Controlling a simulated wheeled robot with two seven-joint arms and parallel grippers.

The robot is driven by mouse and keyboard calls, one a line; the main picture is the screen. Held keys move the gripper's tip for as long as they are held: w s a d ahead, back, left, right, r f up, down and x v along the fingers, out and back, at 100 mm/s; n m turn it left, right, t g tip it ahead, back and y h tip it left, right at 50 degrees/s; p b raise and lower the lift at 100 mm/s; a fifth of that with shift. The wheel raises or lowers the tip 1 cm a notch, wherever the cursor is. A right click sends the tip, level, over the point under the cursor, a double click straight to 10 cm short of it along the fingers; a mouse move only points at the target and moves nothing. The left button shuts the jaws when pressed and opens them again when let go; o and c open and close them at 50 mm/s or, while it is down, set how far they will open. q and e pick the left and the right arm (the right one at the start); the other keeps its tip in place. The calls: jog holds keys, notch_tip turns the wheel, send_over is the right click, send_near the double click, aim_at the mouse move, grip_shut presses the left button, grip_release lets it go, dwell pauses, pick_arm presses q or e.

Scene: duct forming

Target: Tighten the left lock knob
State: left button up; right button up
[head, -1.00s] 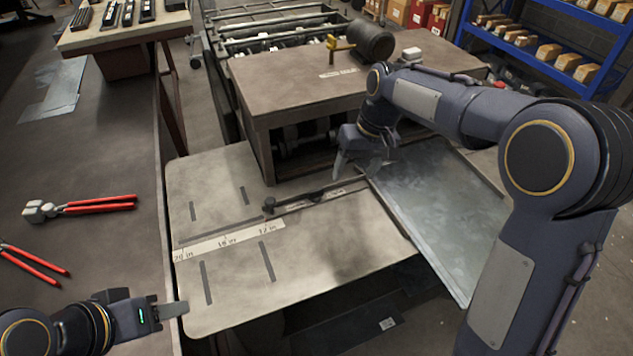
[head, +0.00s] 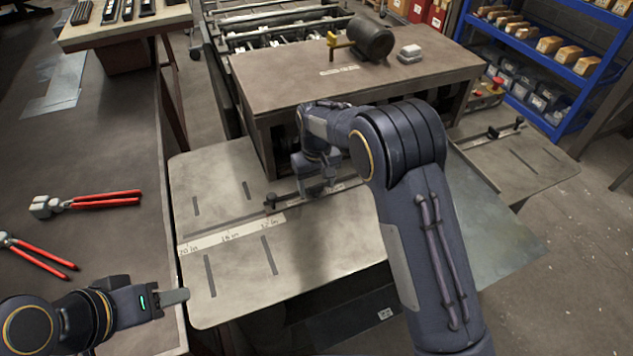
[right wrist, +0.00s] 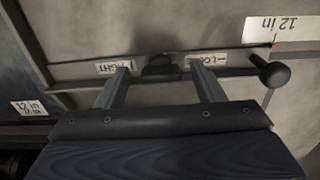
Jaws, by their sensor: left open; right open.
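The left lock knob (right wrist: 160,66) is a small dark knob on the guide bar of the left table wing (head: 235,285). In the right wrist view it sits between two upside-down white labels, seemingly "TIGHT" (right wrist: 116,67) and "LOOSE" (right wrist: 207,60). My right gripper (right wrist: 161,77) is open, its two fingers spread to either side of the knob, with no clear contact visible. In the head view my right gripper (head: 318,190) is over the guide bar and hides the knob. My left gripper (head: 178,298) is open and empty near the wing's front left corner.
A black ball-ended handle (right wrist: 272,73) stands beside the knob; it also shows in the head view (head: 270,202). The brown machine top (head: 350,80) rises just behind. Red-handled pliers (head: 95,202) lie on the left bench. A metal sheet (head: 495,240) is partly behind my right arm.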

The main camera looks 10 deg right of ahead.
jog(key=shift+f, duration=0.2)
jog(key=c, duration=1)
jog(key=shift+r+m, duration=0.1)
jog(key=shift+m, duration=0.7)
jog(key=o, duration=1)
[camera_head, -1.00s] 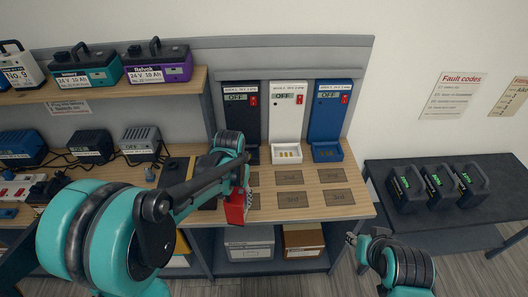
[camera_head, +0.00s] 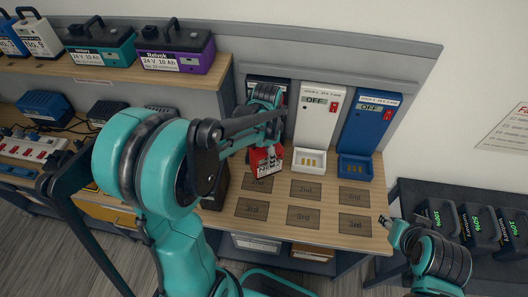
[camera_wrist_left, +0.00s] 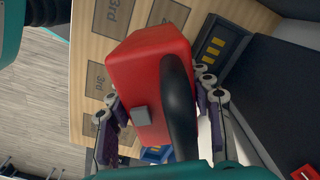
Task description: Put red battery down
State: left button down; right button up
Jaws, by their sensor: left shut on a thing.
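The red battery (camera_head: 263,161) is in my left gripper (camera_head: 266,146), in front of the black charger (camera_head: 268,86) and beside the left column's 2nd mark. In the left wrist view the red battery (camera_wrist_left: 150,70) has a black handle, and the gripper's fingers (camera_wrist_left: 160,110) are shut on it from both sides. A dark tray with gold contacts (camera_wrist_left: 215,45) lies beside it, empty. I cannot tell whether the battery touches the bench. My right gripper (camera_head: 385,221) is at the bench's right front edge; its jaws are too small to read.
The white charger (camera_head: 317,112) and blue charger (camera_head: 370,125) have empty trays. The 2nd and 3rd marks (camera_head: 304,214) on the bench are bare. Several dark batteries (camera_head: 480,226) stand on the right table. A shelf with packs (camera_head: 175,48) is at upper left.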

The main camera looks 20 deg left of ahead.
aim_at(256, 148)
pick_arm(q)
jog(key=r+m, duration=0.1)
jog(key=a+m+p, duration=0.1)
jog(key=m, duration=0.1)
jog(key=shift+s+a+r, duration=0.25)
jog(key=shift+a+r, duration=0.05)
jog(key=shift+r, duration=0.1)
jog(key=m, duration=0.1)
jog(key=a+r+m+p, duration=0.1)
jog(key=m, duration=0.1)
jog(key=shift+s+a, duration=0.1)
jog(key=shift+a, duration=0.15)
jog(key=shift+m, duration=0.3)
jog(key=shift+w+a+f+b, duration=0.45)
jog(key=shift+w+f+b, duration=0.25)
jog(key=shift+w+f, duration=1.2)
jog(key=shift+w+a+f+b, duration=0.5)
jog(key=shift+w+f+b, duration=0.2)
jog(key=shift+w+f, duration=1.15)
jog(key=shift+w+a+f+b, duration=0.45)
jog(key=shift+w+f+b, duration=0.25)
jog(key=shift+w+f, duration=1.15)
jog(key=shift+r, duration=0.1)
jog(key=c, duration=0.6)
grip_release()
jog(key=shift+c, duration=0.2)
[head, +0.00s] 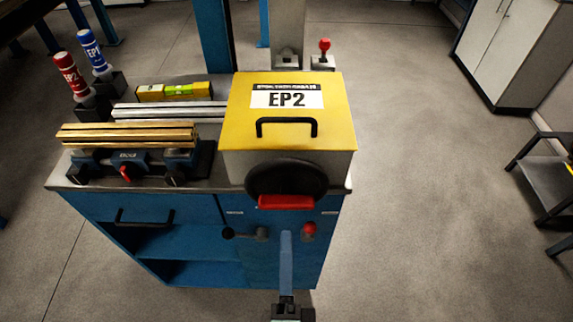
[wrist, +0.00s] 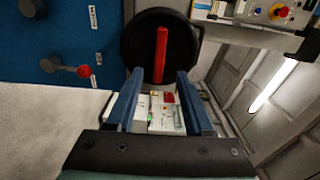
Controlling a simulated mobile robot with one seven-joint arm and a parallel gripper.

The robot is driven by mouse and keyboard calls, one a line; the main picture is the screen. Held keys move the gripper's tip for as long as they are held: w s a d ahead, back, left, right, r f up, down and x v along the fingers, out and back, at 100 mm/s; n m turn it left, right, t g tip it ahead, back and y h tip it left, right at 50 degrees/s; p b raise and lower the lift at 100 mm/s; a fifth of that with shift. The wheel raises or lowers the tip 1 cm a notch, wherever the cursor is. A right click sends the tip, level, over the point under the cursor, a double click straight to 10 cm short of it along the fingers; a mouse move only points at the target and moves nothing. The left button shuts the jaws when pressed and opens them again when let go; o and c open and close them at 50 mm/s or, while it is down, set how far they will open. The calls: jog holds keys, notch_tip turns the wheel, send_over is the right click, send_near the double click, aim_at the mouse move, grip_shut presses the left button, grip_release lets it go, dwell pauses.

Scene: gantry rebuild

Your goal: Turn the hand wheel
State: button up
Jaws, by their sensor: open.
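The hand wheel (head: 262,180) is a black disc with a red bar (head: 286,202) on the front of the yellow-topped EP2 box (head: 235,128). In the wrist view the wheel (wrist: 136,45) is face-on and the red bar (wrist: 161,52) runs up and down across it. My gripper (head: 286,236) is in front of and below the wheel in the head view. In the wrist view my gripper (wrist: 158,72) is open and empty, its blue fingers apart, one to each side of the bar's line. Whether the tips reach the wheel is unclear; they look short of it.
A red-knobbed lever (head: 309,230) and a black-knobbed lever (head: 228,232) stick out below the wheel. The blue bench (head: 185,208) carries a vise (head: 125,165), brass bars (head: 130,133) and a spirit level (head: 180,91) on the left.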

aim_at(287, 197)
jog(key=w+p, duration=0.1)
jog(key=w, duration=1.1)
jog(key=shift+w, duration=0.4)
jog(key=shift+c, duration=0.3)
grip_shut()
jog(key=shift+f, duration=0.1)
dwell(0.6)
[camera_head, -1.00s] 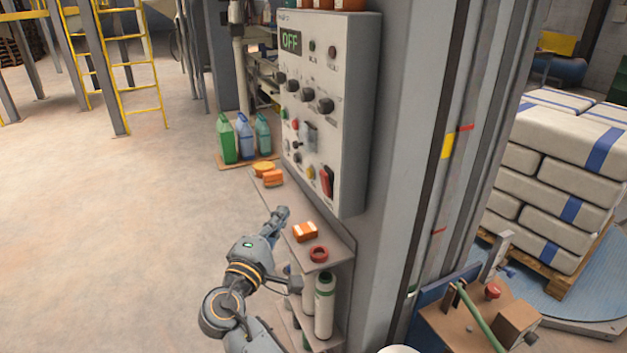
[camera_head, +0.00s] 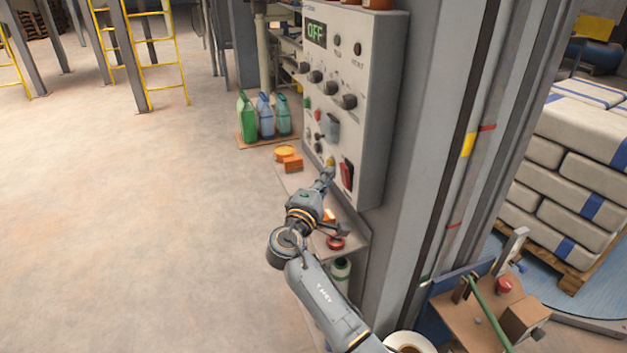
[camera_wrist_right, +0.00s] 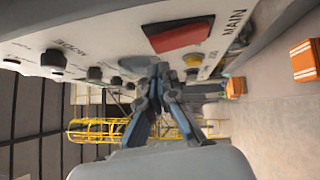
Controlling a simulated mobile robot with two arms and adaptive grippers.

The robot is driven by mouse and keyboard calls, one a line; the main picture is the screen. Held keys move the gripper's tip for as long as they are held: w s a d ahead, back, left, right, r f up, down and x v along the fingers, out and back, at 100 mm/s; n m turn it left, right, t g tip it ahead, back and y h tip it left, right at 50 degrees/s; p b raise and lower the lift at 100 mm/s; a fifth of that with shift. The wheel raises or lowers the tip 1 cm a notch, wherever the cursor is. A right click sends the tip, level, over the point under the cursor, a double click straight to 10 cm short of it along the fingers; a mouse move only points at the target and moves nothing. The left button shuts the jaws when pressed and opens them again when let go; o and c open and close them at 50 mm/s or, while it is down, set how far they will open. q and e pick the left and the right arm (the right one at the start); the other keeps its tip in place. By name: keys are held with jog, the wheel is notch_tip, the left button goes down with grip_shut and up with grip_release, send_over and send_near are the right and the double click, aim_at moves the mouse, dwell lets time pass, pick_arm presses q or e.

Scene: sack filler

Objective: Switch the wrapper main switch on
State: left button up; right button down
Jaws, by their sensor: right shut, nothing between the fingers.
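The grey control panel (camera_head: 375,70) is on the column, and its display (camera_head: 315,34) reads OFF. The red main rocker switch (camera_head: 346,173) sits at the panel's lower right. In the right wrist view the red switch (camera_wrist_right: 180,36) shows large, beside the word MAIN. My right gripper (camera_head: 328,172) is shut and empty, just left of the red switch in the head view and close to the panel face. In the wrist view its closed fingertips (camera_wrist_right: 160,72) are below and left of the switch, apart from it. My left gripper is not in view.
A yellow button (camera_wrist_right: 191,62) is beside the switch; black knobs (camera_head: 331,88) are higher up. Below is a shelf with orange items (camera_head: 289,160) and a red ring (camera_head: 335,243). Bottles (camera_head: 265,117) stand behind.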

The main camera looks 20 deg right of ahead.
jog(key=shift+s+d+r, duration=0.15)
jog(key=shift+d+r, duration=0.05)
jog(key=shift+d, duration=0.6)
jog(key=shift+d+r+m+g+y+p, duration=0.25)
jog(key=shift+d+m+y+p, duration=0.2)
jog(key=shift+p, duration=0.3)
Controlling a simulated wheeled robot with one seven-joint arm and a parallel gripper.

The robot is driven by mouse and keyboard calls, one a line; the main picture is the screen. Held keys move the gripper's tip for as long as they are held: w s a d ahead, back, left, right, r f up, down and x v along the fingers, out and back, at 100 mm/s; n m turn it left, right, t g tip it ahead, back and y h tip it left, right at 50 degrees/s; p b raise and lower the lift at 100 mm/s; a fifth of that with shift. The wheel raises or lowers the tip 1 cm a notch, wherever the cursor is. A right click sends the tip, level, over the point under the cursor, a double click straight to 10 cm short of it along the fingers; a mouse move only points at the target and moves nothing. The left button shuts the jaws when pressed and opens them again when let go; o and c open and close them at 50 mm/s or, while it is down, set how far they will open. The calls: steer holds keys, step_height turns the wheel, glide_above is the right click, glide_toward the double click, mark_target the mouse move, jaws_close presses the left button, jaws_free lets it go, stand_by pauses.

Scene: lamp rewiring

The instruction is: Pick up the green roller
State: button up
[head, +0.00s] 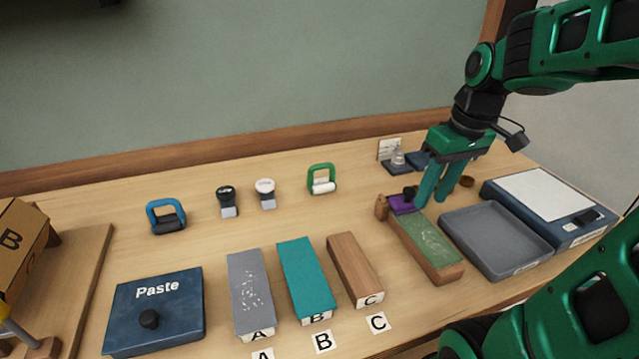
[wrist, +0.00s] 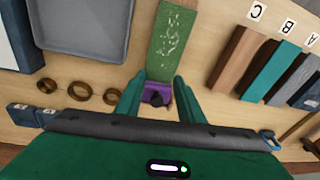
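The green roller (head: 321,179) stands toward the back of the table in the head view, a green loop handle with a white roller at its base. I cannot make it out in the wrist view. My gripper (head: 431,202) is well to the right of it, pointing down near the back end of the green-topped board. In the wrist view my gripper (wrist: 158,77) has its fingers apart, with a purple block with a black knob (wrist: 157,93) showing between them. I see no grip on that block.
A blue roller (head: 166,215) and two small stampers (head: 227,201) stand left of the green roller. Blocks A, B and C (head: 355,270) lie in front. A grey tray (head: 495,240) and the green-topped board (head: 428,240) are at right. Bare tabletop surrounds the green roller.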

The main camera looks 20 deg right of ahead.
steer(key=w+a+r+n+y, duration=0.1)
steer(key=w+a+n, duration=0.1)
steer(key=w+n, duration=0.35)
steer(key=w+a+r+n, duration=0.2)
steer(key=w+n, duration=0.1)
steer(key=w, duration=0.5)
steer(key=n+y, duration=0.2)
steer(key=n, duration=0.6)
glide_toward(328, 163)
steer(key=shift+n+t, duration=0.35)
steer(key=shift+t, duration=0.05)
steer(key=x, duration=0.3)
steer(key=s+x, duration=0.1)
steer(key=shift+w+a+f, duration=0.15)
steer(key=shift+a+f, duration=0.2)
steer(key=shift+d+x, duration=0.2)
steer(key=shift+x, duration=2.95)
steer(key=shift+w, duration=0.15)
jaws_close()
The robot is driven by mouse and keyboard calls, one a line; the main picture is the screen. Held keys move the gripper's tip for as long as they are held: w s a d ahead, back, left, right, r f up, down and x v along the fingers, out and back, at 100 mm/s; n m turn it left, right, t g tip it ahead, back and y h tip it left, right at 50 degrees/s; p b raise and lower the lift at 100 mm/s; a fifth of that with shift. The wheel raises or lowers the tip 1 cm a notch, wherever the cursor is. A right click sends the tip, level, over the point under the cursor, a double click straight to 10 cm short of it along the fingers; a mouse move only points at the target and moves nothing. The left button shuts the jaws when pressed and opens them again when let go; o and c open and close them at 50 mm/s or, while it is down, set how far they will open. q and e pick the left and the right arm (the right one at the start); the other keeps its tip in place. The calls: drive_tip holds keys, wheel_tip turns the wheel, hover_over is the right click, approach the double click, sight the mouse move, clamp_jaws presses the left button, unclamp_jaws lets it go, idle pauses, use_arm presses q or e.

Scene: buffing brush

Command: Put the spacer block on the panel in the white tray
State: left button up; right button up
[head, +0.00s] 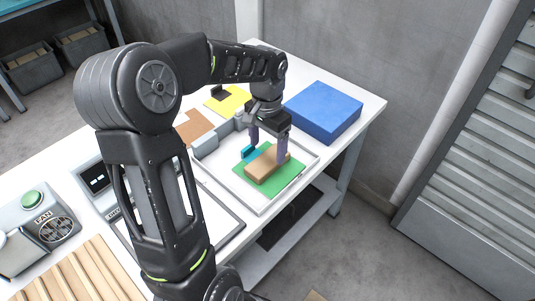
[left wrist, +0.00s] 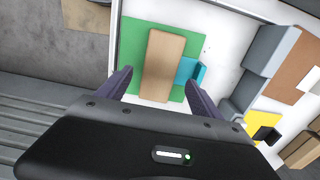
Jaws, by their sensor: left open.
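The white tray (head: 237,193) stands on the table with a flat green panel (head: 291,174) in it. A tan block (head: 266,167), which looks like the spacer block, lies on the panel; it also shows in the left wrist view (left wrist: 160,62). A small cyan piece (left wrist: 187,70) is beside the block, close to its side; it shows in the head view too (head: 248,152). My left gripper (head: 268,156) is open, pointing down over the block, its fingers on either side of it. I cannot tell whether they touch it. My right gripper is not in view.
A blue box (head: 323,111) stands behind the tray. A grey fixture (head: 206,143) is at the tray's left edge. A yellow sheet (head: 229,102) and a brown sheet (head: 192,127) lie beyond. A control box with a green button (head: 32,198) is at the left.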

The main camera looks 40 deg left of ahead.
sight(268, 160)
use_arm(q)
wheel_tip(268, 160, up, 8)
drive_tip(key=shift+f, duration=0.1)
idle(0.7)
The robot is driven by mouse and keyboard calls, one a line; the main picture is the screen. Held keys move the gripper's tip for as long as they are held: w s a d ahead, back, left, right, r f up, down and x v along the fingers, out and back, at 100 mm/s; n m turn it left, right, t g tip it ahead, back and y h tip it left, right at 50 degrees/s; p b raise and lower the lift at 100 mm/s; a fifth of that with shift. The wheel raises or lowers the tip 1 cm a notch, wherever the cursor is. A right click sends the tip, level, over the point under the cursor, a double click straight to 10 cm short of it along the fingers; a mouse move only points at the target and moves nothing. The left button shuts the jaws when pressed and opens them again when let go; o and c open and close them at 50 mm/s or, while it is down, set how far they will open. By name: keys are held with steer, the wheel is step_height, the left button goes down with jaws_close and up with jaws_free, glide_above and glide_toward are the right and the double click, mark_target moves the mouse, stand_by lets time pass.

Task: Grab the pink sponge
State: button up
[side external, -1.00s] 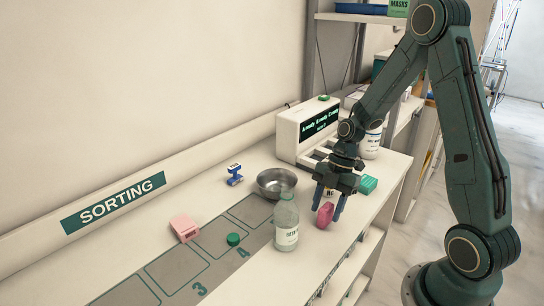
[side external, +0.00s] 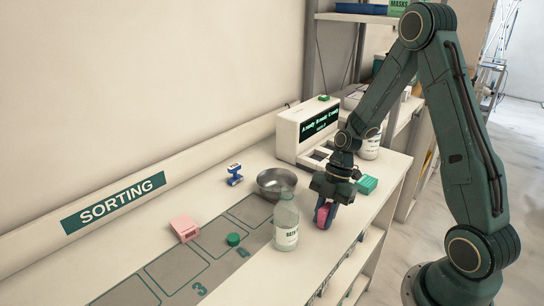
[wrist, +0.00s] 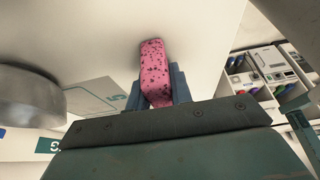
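The pink sponge (side external: 323,215) stands on edge on the white counter, right of the clear bottle. My gripper (side external: 327,222) points down at it, with its fingers on both sides of the sponge. In the wrist view the dark-speckled pink sponge (wrist: 155,62) sits between the two blue-grey fingers of my gripper (wrist: 158,85), which look pressed against its sides. Its lower part in that view is hidden behind the gripper body. The sponge appears to be still at counter level.
A clear labelled bottle (side external: 286,225) stands close to the left of my gripper. A metal bowl (side external: 277,183) is behind it. A teal box (side external: 367,184) lies just right. Also on the counter are a green cap (side external: 233,240), a pink block (side external: 185,229) and a blue stamp-like item (side external: 235,174).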

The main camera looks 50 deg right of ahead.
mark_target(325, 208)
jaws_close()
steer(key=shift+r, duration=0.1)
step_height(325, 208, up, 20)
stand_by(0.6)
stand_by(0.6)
▬▬▬▬▬▬
GIVEN REQUEST: Check each line in the records for the word "arms" and say how many have it, with nothing else.

FINISHED EXERCISE: 2